SET PROBLEM:
Transcribe the records below from the first line to the line that includes "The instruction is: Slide", inclusive, and omit the pictures.

----------------

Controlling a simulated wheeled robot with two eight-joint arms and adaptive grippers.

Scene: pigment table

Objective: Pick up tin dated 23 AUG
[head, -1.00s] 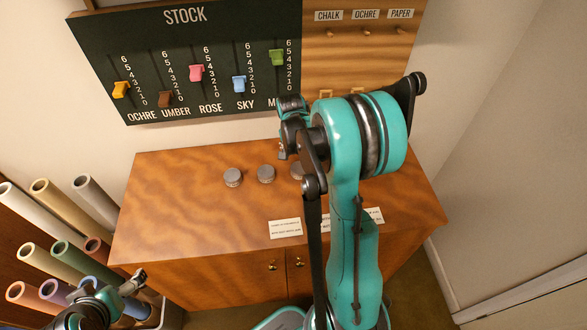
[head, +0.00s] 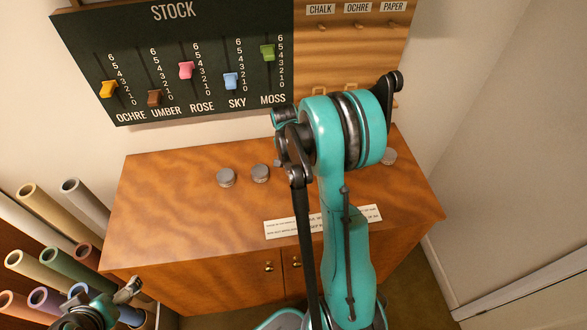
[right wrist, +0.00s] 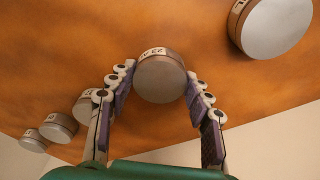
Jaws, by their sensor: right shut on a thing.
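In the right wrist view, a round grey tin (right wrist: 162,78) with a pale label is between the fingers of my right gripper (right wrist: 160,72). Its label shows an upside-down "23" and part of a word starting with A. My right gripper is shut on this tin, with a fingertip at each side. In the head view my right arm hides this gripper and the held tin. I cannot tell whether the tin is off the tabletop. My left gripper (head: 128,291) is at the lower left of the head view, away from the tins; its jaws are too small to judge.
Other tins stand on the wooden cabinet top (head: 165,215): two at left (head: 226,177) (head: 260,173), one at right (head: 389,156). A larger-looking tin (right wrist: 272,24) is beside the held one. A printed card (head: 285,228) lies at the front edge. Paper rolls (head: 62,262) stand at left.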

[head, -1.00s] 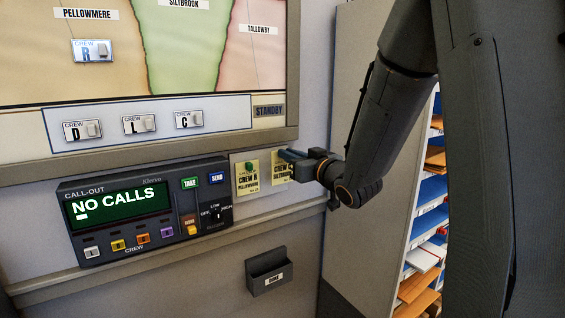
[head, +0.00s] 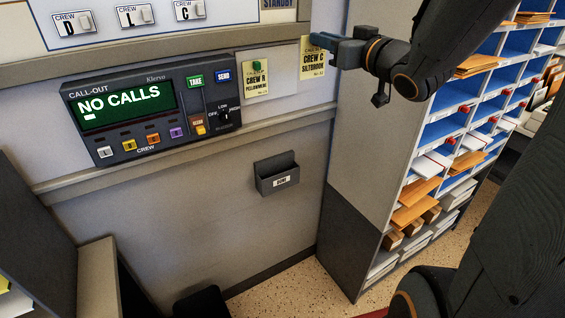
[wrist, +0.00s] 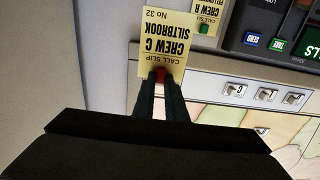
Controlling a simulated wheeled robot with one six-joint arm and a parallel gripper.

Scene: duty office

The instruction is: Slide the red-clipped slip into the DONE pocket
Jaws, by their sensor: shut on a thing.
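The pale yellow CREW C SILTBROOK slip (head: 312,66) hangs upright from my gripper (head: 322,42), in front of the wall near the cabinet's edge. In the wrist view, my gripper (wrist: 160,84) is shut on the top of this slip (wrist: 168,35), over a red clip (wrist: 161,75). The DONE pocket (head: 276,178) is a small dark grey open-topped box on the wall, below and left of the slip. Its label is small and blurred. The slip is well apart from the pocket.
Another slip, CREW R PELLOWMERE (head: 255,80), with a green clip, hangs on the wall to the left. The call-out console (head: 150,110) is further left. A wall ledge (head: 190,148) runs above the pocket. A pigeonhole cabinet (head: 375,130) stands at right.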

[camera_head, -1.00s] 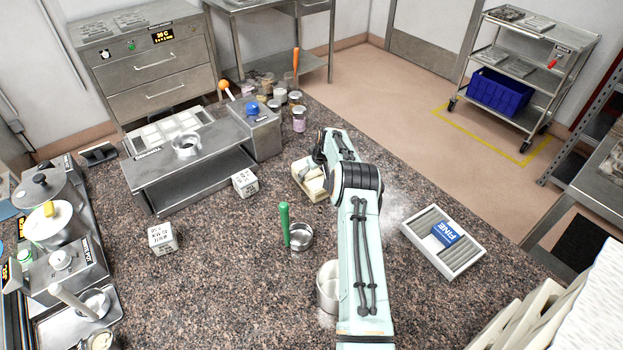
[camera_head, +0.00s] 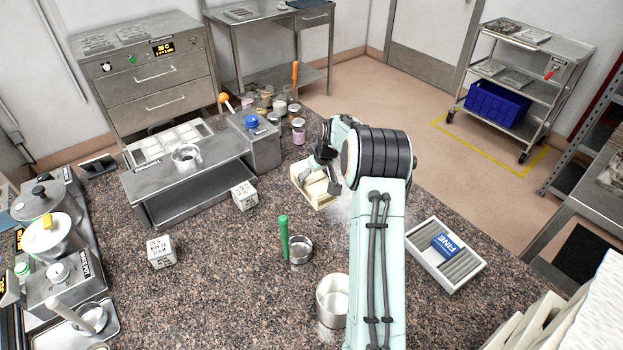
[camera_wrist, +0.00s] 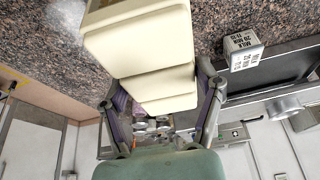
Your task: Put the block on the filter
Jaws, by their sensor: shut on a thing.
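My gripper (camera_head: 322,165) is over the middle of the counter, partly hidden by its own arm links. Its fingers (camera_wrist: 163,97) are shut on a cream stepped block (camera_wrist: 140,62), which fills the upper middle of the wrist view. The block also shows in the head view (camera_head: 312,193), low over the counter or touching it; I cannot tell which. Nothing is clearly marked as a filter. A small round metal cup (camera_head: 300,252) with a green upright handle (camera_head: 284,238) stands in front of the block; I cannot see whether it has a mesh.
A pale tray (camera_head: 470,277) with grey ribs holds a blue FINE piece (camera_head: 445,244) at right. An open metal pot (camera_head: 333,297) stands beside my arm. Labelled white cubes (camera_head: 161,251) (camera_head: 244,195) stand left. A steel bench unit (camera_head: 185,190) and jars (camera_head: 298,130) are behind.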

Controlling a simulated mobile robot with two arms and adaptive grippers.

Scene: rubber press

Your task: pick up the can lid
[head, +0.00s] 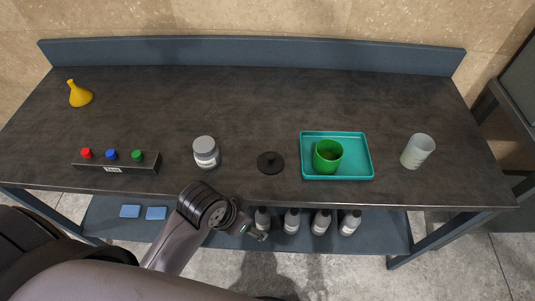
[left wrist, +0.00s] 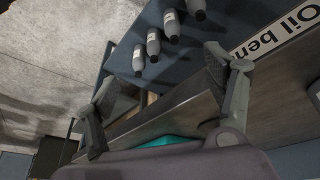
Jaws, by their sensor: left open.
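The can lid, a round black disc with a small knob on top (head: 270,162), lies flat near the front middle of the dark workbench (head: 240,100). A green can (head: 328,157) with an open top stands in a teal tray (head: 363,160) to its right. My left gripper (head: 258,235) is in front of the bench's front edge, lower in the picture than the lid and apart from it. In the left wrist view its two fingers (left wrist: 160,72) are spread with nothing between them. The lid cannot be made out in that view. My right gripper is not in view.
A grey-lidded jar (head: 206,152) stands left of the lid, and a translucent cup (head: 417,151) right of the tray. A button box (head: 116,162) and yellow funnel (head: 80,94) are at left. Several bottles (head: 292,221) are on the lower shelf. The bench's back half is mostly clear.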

----------------

RESULT FOR THIS EXERCISE:
Controlling a simulated wheeled robot with two eight-joint arms and adaptive grippers.

Scene: pigment table

Objective: Pick up tin dated 23 AUG
[head, -1.00s] 
[head, +0.00s] 
[right wrist, +0.00s] 
Jaws, by their sensor: right shut on a thing.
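In the right wrist view, a round grey tin (right wrist: 162,78) with a pale label is between the fingers of my right gripper (right wrist: 160,72). Its label shows an upside-down "23" and part of a word starting with A. My right gripper is shut on this tin, with a fingertip at each side. In the head view my right arm hides this gripper and the held tin. I cannot tell whether the tin is off the tabletop. My left gripper (head: 128,291) is at the lower left of the head view, away from the tins; its jaws are too small to judge.
Other tins stand on the wooden cabinet top (head: 165,215): two at left (head: 226,177) (head: 260,173), one at right (head: 389,156). A larger-looking tin (right wrist: 272,24) is beside the held one. A printed card (head: 285,228) lies at the front edge. Paper rolls (head: 62,262) stand at left.

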[head, -1.00s] 
[head, +0.00s] 
[wrist, +0.00s] 
Controlling a simulated wheeled robot with one six-joint arm and a parallel gripper.

Scene: duty office

The instruction is: Slide the red-clipped slip into the DONE pocket

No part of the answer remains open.